Banks stocks took a big hit Friday after JP Morgan Chase and Company reported a $2-billion loss on a complex trading strategy that went bad. The bank's disclosure is renewing debate over the need for tougher financial regulations.

It's one of the world's biggest investment banks, and its CEO is among the harshest critics of government efforts to rein in risky financial bets. But in a late night conference call to shareholders, JP Morgan CEO Jamie Dimon told investors the bank may have taken too big a risk.

“We are reducing that hedge, but in hindsight, the new strategy was flawed, complex, poorly reviewed, poorly executed and poorly monitored," said Dimon.

Dimon blamed the $2-billion loss on a complex trading scheme that was designed, ironically, to help manage the bank's credit risks. Instead, the trading blunder bolstered the argument that big banks cannot be trusted to handle risks on their own.

"Well, as he [Dimon] said himself, there's egg on his face [he's embarrassed] and it does play very well, as he says, into the pundits who have been advocating the Volcker rule and also the scenario of being too big to fail," said CMC Markets analyst Brenda Kelly.

The Volcker rule is named after former Federal Reserve Chairman Paul Volcker. It would restrict the biggest U.S. banks from making risky investments that do not benefit bank customers. Volcker said such trades involving credit default swaps and other derivatives played a key role in the financial crisis of 2008.

"It was elements of a casino, a very complex casino with all sorts of inter-dependencies. And when it came under pressure, not just from credit default swaps but otherwise, when the system came under pressure - it collapsed," said Volcker.

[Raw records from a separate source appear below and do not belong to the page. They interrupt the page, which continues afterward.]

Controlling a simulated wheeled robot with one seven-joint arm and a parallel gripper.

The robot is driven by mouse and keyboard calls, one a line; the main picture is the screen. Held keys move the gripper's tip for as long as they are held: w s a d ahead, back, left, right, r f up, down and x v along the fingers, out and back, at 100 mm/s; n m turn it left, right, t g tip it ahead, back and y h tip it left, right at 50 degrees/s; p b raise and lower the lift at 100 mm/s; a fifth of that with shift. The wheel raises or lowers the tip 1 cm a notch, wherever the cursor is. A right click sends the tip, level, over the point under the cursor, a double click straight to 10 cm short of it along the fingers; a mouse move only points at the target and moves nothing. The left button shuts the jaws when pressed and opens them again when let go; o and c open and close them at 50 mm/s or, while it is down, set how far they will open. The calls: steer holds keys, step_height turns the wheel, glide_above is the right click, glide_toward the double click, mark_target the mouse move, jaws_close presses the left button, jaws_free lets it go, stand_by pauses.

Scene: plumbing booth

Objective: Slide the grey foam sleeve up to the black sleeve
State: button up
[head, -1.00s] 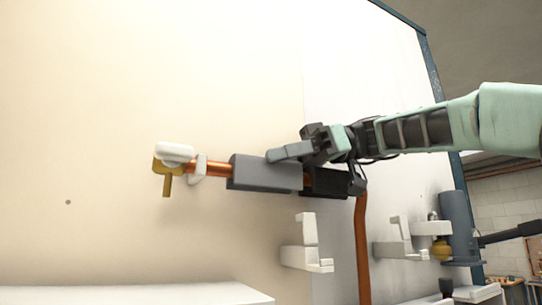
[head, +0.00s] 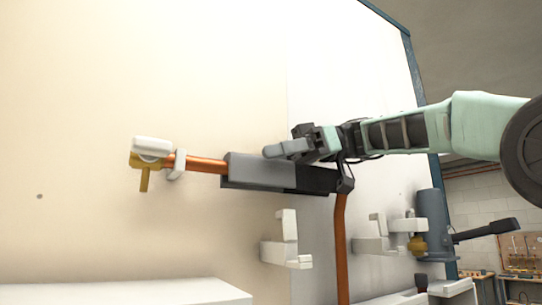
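The grey foam sleeve (head: 258,172) is around the horizontal copper pipe (head: 207,165) on the wall panel. The black sleeve (head: 316,180) is to its right, close to the pipe's bend. The two sleeves look end to end, with no clear gap between them. My gripper (head: 284,150) is at the upper edge of the grey sleeve, near its right end, with its fingers pointing left. The fingers overlap one another in this view, so their opening and any contact with the sleeve are hidden.
A brass valve (head: 145,180) with a white handle is at the pipe's left end, beside a white clip (head: 177,165). The pipe (head: 342,240) runs down from the bend. White brackets (head: 287,245) stick out below. A blue-grey cylinder (head: 431,231) is at right.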

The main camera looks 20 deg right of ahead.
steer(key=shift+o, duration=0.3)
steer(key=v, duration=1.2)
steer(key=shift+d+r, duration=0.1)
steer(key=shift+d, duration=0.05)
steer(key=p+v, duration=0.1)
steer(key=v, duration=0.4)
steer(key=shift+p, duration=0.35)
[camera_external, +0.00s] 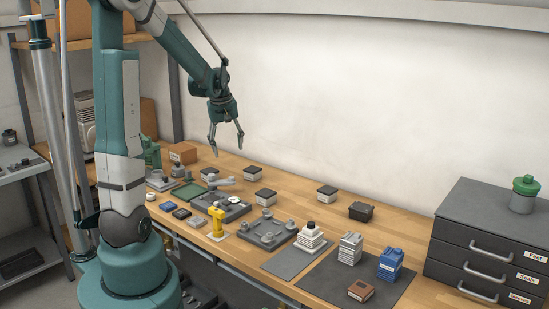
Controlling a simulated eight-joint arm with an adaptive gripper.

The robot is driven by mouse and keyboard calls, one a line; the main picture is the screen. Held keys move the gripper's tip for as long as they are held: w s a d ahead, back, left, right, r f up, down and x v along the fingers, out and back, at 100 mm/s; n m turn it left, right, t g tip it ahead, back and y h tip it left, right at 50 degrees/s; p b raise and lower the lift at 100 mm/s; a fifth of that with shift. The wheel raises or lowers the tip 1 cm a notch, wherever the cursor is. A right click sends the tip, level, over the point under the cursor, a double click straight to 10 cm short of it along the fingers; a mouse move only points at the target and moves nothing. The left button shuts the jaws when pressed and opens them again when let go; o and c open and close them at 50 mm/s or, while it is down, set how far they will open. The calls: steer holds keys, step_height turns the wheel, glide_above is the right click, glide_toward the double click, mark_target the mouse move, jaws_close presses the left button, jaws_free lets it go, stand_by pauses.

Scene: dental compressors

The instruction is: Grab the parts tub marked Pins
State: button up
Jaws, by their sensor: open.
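Several small tubs with dark tops stand on the wooden workbench (400,228). Four have pale fronts: a left tub (210,173), a back tub (253,172), a middle tub (265,197) and a right tub (326,192). An all-dark tub (361,211) stands farther right. Their labels are too small to read, so I cannot tell which is marked Pins. My gripper (227,150) is open and empty, pointing down. It hangs above the back left of the bench, near the left and back tubs in the picture, apart from them.
Grey fixture plates (270,232), a yellow tool (217,222), a white stepped block (310,237) and a blue container (391,264) occupy the bench front. A dark drawer cabinet (490,240) stands at right. The bench strip along the back wall is mostly clear.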

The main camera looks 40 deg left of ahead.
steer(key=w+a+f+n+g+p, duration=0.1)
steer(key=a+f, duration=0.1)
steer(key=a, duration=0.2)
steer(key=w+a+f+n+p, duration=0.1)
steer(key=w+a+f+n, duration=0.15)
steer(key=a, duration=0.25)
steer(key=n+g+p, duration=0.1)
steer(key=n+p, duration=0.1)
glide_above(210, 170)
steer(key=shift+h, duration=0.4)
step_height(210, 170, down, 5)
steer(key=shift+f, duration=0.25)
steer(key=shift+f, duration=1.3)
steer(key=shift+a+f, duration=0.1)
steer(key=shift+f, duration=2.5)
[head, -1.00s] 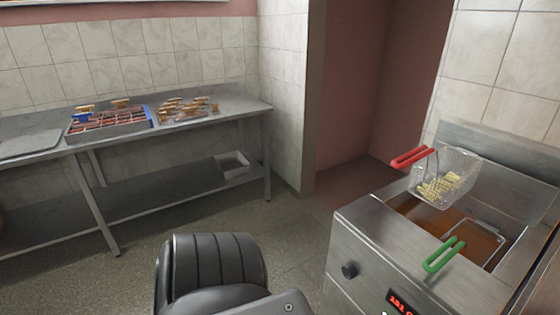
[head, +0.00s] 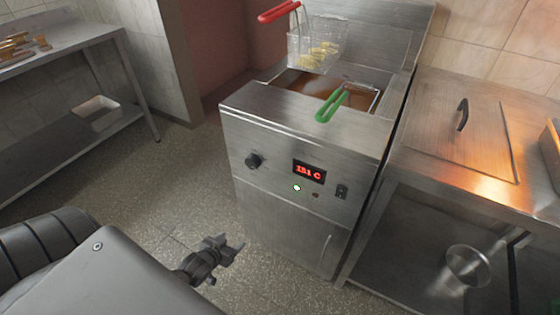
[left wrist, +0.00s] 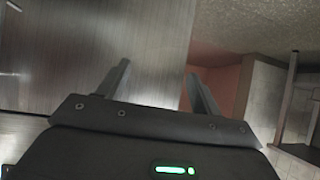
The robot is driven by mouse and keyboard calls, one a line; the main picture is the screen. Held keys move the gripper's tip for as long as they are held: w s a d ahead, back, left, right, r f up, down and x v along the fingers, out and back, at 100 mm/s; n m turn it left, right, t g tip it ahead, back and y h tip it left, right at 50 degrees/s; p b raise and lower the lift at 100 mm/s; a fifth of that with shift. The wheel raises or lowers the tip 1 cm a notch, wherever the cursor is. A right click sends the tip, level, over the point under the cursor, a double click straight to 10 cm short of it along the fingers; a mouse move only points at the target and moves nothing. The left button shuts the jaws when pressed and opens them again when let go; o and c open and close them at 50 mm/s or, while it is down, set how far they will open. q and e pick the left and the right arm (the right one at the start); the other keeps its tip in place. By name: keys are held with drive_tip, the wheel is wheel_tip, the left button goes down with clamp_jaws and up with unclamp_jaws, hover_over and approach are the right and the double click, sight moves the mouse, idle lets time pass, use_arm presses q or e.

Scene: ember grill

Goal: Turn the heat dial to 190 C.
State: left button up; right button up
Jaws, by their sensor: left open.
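The black heat dial (head: 254,161) is a round knob on the left of the steel fryer's front panel (head: 285,205). To its right a red display (head: 309,171) appears to read 181 C, though the digits are small. A green light (head: 297,188) glows below the display. My left gripper (head: 236,245) is low in front of the fryer, below the dial and apart from it. In the left wrist view its two fingers (left wrist: 160,90) are spread with nothing between them, facing steel panelling. The dial does not show there. My right gripper is in no view.
A fry basket (head: 318,48) with a red handle sits raised over the oil, and a green handle (head: 332,105) reaches over the fryer's front edge. A steel counter (head: 450,150) adjoins on the right. The floor left of the fryer is clear.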

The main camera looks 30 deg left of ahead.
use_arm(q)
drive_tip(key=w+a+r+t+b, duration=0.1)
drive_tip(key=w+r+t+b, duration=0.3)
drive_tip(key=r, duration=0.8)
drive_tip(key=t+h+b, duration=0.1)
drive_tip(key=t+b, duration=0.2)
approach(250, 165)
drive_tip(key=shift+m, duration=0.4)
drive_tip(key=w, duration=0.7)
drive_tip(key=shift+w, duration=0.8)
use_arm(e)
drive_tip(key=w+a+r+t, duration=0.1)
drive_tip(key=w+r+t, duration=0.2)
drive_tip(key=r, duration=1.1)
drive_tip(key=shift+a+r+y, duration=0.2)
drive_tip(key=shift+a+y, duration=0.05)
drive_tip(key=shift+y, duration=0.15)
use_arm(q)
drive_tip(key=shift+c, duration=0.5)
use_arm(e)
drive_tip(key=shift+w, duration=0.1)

JP Morgan has warned investors to expect additional losses - sending a shiver through Wall Street. JP Morgan stock lost more than 8 per cent of its value. Other financial stocks also suffered big declines.

Analysts fear the scandal will impact regulations not just in the U.S., but around the world.

"Just as it will in the U.S. and in the eurozone, Asia will not be spared this push down the path of greater, tighter regulations," said Tim Condon, who is head of Asia research at ING Financial Markets.

In a statement Friday, U.S. Senator Carl Levin of Michigan, who has been pushing for new banking rules, said the bank's losses were "a stark reminder of the need for regulators to establish tough, effective standards."